## [ENTRIES]
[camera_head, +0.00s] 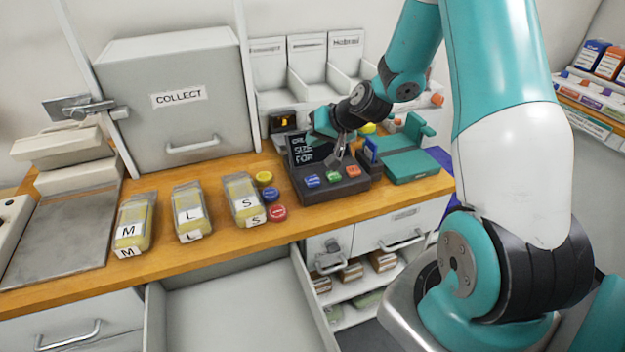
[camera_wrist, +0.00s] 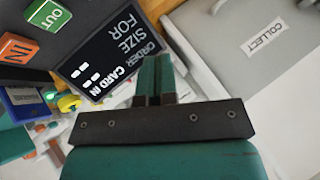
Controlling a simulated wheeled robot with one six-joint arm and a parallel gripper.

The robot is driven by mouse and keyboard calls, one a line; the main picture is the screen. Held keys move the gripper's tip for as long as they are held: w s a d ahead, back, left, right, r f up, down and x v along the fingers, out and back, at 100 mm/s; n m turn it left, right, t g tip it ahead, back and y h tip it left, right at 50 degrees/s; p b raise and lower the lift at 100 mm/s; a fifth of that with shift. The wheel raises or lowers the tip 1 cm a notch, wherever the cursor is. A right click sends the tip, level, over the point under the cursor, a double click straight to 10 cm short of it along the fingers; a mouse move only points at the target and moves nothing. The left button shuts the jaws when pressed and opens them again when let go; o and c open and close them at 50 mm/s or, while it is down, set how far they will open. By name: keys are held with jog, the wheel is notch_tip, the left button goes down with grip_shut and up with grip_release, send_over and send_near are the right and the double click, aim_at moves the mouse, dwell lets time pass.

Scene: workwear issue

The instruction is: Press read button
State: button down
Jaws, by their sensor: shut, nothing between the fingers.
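A dark terminal (camera_head: 322,186) stands on the wooden counter. Its front slope has a blue button (camera_head: 312,181), a green button (camera_head: 334,176) and an orange button (camera_head: 353,171). In the wrist view the orange button (camera_wrist: 18,46) reads IN and the green button (camera_wrist: 48,15) reads OUT. The blue button is out of the wrist view, and its label is too small to read in the head view. The screen (camera_wrist: 107,56) shows "SIZE FOR", "ORDER" and "CARD IN". My gripper (camera_head: 334,161) is shut and empty, above the terminal behind the buttons; its closed fingers (camera_wrist: 155,78) show beside the screen.
A blue card (camera_head: 372,150) stands in a holder at the terminal's right, with a teal device (camera_head: 410,160) beyond. Yellow, blue and red discs (camera_head: 277,212) and several labelled packs (camera_head: 192,209) lie left. A COLLECT cabinet (camera_head: 172,100) stands behind. An open drawer (camera_head: 225,305) is below.

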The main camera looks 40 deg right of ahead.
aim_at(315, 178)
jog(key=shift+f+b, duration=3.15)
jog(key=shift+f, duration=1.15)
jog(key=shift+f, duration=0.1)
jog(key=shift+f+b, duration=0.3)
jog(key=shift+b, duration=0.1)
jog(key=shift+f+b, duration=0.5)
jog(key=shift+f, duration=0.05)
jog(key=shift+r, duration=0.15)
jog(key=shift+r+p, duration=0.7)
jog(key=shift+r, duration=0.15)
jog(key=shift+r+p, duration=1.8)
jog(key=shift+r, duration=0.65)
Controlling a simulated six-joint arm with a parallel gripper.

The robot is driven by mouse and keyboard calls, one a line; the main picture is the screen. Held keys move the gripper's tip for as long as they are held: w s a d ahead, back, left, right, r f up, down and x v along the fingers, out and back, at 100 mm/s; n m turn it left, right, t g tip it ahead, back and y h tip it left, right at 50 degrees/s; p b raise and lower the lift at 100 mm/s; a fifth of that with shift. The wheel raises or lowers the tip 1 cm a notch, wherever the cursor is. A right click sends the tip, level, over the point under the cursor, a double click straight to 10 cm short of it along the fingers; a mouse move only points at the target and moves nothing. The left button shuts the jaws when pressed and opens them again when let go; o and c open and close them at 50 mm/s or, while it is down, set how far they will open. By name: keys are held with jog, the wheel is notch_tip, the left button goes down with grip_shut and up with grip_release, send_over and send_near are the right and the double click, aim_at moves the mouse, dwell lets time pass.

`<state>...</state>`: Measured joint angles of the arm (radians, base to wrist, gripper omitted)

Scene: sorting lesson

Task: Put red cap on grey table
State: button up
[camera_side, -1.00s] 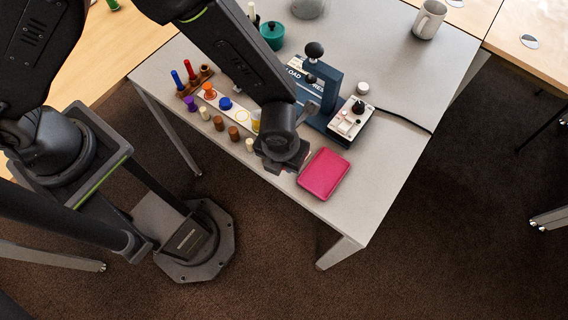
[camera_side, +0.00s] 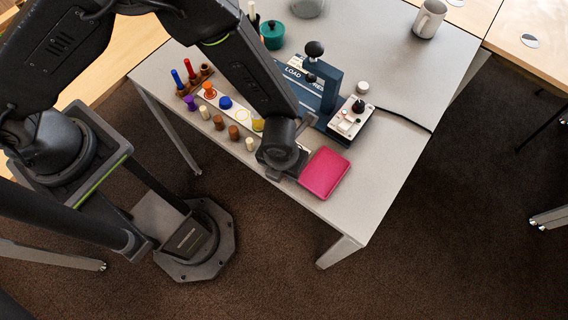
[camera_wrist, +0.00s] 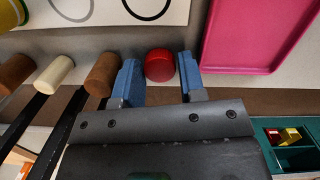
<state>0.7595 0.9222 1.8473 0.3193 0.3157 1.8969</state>
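The red cap (camera_wrist: 159,66) shows in the wrist view as a small round red piece near the grey table's front edge. My gripper (camera_wrist: 161,84) has its two blue fingers apart, one on each side of the cap. The cap lies close to the left finger, with a slim gap at the right finger. In the side view my gripper (camera_side: 274,174) is low over the front edge of the grey table (camera_side: 390,190), and the cap is hidden there behind it.
A pink tray (camera_side: 324,173) lies just right of my gripper. Several brown and cream cylinders (camera_side: 233,132) stand to its left, beside a white strip (camera_side: 242,115) with coloured pieces. A blue press (camera_side: 318,85) and a control box (camera_side: 350,118) stand behind.

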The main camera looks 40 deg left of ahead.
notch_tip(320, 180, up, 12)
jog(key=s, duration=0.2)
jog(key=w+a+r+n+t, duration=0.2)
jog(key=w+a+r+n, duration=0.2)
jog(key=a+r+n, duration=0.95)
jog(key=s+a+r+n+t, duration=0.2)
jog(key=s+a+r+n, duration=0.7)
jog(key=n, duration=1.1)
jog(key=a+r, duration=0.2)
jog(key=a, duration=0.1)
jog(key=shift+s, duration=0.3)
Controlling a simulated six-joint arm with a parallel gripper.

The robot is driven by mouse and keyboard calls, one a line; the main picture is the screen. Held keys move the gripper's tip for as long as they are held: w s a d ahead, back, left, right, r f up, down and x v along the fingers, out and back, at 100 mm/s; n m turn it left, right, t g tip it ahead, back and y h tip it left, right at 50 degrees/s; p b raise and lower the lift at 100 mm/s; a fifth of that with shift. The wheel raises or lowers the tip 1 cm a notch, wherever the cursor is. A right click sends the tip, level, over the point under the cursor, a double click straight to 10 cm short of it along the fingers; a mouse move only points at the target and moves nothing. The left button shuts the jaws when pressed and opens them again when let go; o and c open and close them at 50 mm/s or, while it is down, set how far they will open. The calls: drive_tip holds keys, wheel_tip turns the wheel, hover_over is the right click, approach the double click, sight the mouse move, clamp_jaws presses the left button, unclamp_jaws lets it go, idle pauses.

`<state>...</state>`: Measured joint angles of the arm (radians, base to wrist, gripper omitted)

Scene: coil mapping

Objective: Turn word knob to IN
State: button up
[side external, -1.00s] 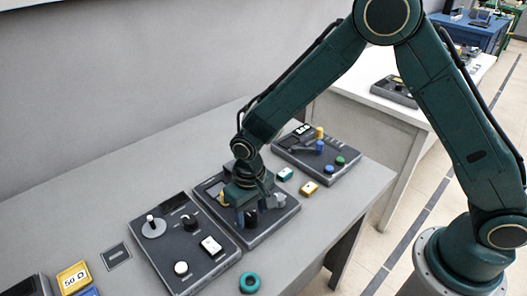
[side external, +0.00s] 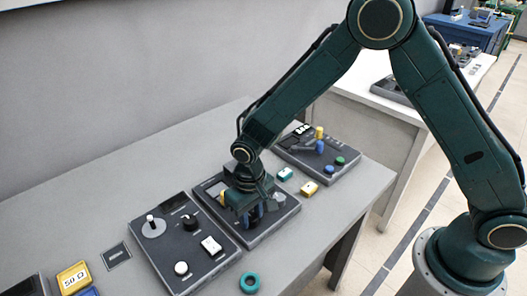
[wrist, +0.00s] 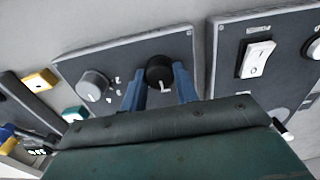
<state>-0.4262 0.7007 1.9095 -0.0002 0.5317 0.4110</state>
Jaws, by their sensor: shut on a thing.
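My gripper (side external: 254,217) points down over the middle dark panel (side external: 284,217) on the bench. In the wrist view, its two blue fingers (wrist: 160,88) are shut on a black knob (wrist: 160,72), one on each side. A white pointer line shows on the knob's face, toward the bottom of the picture. A grey knob (wrist: 94,86) with a white mark is on the same panel (wrist: 125,57), left of the black one, with small white marks beside it. The lettering is too small to read. In the side view my gripper mostly hides the black knob.
A left panel (side external: 167,246) carries knobs and a white rocker switch (side external: 211,246). A far panel (side external: 300,159) has blue, green and yellow parts.

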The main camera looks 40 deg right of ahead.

## [WORK TO BE COMPLETED]
Copy the data word for word. Pictures do not go in the copy.

## [RESPONSE TO THE EXERCISE]
[camera_head, +0.00s] 
[camera_wrist, +0.00s] 
Controlling a simulated wheeled robot with one six-joint arm and a parallel gripper.

The robot is driven by mouse and keyboard calls, one a line; the main picture is the screen. Held keys move the gripper's tip for as long as they are held: w s a d ahead, back, left, right, r f up, down and x v along the fingers, out and back, at 100 mm/s; n m turn it left, right, t g tip it ahead, back and y h tip it left, right at 50 degrees/s; p b raise and lower the lift at 100 mm/s; a fifth of that with shift. The wheel raises or lowers the tip 1 cm a notch, wherever the cursor is. A right click sends the tip, level, over the point under the cursor, a double click straight to 10 cm short of it along the fingers; a mouse move only points at the target and moves nothing. The left button shuts the jaws when pressed and opens them again when let go; o and c open and close them at 50 mm/s or, while it is down, set how far they will open. By name: keys are held with jog, the wheel is notch_tip, the left button goes down with grip_shut and up with grip_release, send_over and send_near are the right and the double click, aim_at moves the mouse, dwell lets time pass.

Scene: workwear issue

The instruction is: Press read button
State: button down
Jaws, by their sensor: shut, nothing between the fingers.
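A dark terminal (camera_head: 322,186) stands on the wooden counter. Its front slope has a blue button (camera_head: 312,181), a green button (camera_head: 334,176) and an orange button (camera_head: 353,171). In the wrist view the orange button (camera_wrist: 18,46) reads IN and the green button (camera_wrist: 48,15) reads OUT. The blue button is out of the wrist view, and its label is too small to read in the head view. The screen (camera_wrist: 107,56) shows "SIZE FOR", "ORDER" and "CARD IN". My gripper (camera_head: 334,161) is shut and empty, above the terminal behind the buttons; its closed fingers (camera_wrist: 155,78) show beside the screen.
A blue card (camera_head: 372,150) stands in a holder at the terminal's right, with a teal device (camera_head: 410,160) beyond. Yellow, blue and red discs (camera_head: 277,212) and several labelled packs (camera_head: 192,209) lie left. A COLLECT cabinet (camera_head: 172,100) stands behind. An open drawer (camera_head: 225,305) is below.

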The main camera looks 40 deg right of ahead.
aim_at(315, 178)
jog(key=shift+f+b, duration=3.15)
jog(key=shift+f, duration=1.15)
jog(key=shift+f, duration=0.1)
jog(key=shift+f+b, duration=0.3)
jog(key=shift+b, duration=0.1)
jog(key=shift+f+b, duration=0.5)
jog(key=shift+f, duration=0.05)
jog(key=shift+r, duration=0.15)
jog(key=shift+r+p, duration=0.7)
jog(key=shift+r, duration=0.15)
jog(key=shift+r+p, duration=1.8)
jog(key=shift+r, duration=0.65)
Controlling a simulated six-joint arm with a parallel gripper.

The robot is driven by mouse and keyboard calls, one a line; the main picture is the screen. Held keys move the gripper's tip for as long as they are held: w s a d ahead, back, left, right, r f up, down and x v along the fingers, out and back, at 100 mm/s; n m turn it left, right, t g tip it ahead, back and y h tip it left, right at 50 degrees/s; p b raise and lower the lift at 100 mm/s; a fifth of that with shift. The wheel raises or lowers the tip 1 cm a notch, wherever the cursor is. A right click sends the tip, level, over the point under the cursor, a double click straight to 10 cm short of it along the fingers; a mouse move only points at the target and moves nothing. The left button shuts the jaws when pressed and opens them again when let go; o and c open and close them at 50 mm/s or, while it is down, set how far they will open. By name: keys are held with jog, the wheel is notch_tip, the left button goes down with grip_shut and up with grip_release, send_over and send_near are the right and the double click, aim_at moves the mouse, dwell lets time pass.

`<state>...</state>`: Measured joint angles of the arm (radians, base to wrist, gripper omitted)

Scene: sorting lesson

Task: Put red cap on grey table
State: button up
[camera_side, -1.00s] 
[camera_side, +0.00s] 
[camera_wrist, +0.00s] 
<state>0.7595 0.9222 1.8473 0.3193 0.3157 1.8969</state>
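The red cap (camera_wrist: 159,66) shows in the wrist view as a small round red piece near the grey table's front edge. My gripper (camera_wrist: 161,84) has its two blue fingers apart, one on each side of the cap. The cap lies close to the left finger, with a slim gap at the right finger. In the side view my gripper (camera_side: 274,174) is low over the front edge of the grey table (camera_side: 390,190), and the cap is hidden there behind it.
A pink tray (camera_side: 324,173) lies just right of my gripper. Several brown and cream cylinders (camera_side: 233,132) stand to its left, beside a white strip (camera_side: 242,115) with coloured pieces. A blue press (camera_side: 318,85) and a control box (camera_side: 350,118) stand behind.

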The main camera looks 40 deg left of ahead.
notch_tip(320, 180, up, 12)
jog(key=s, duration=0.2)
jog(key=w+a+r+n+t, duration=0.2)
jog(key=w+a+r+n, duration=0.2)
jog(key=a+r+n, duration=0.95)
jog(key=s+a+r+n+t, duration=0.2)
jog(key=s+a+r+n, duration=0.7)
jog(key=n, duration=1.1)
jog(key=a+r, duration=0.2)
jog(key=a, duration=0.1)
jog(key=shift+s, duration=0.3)
Controlling a simulated six-joint arm with a parallel gripper.

The robot is driven by mouse and keyboard calls, one a line; the main picture is the screen. Held keys move the gripper's tip for as long as they are held: w s a d ahead, back, left, right, r f up, down and x v along the fingers, out and back, at 100 mm/s; n m turn it left, right, t g tip it ahead, back and y h tip it left, right at 50 degrees/s; p b raise and lower the lift at 100 mm/s; a fifth of that with shift. The wheel raises or lowers the tip 1 cm a notch, wherever the cursor is. A right click sends the tip, level, over the point under the cursor, a double click straight to 10 cm short of it along the fingers; a mouse move only points at the target and moves nothing. The left button shuts the jaws when pressed and opens them again when let go; o and c open and close them at 50 mm/s or, while it is down, set how far they will open. The calls: drive_tip holds keys, wheel_tip turns the wheel, hover_over is the right click, approach the double click, sight the mouse move, clamp_jaws presses the left button, unclamp_jaws lets it go, idle pauses.

`<state>...</state>`: Measured joint angles of the arm (radians, base to wrist, gripper omitted)

Scene: coil mapping

Objective: Turn word knob to IN
State: button up
[side external, -1.00s] 
[side external, +0.00s] 
[wrist, +0.00s] 
<state>-0.4262 0.7007 1.9095 -0.0002 0.5317 0.4110</state>
Jaws, by their sensor: shut on a thing.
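My gripper (side external: 254,217) points down over the middle dark panel (side external: 284,217) on the bench. In the wrist view, its two blue fingers (wrist: 160,88) are shut on a black knob (wrist: 160,72), one on each side. A white pointer line shows on the knob's face, toward the bottom of the picture. A grey knob (wrist: 94,86) with a white mark is on the same panel (wrist: 125,57), left of the black one, with small white marks beside it. The lettering is too small to read. In the side view my gripper mostly hides the black knob.
A left panel (side external: 167,246) carries knobs and a white rocker switch (side external: 211,246). A far panel (side external: 300,159) has blue, green and yellow parts.

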The main camera looks 40 deg right of ahead.

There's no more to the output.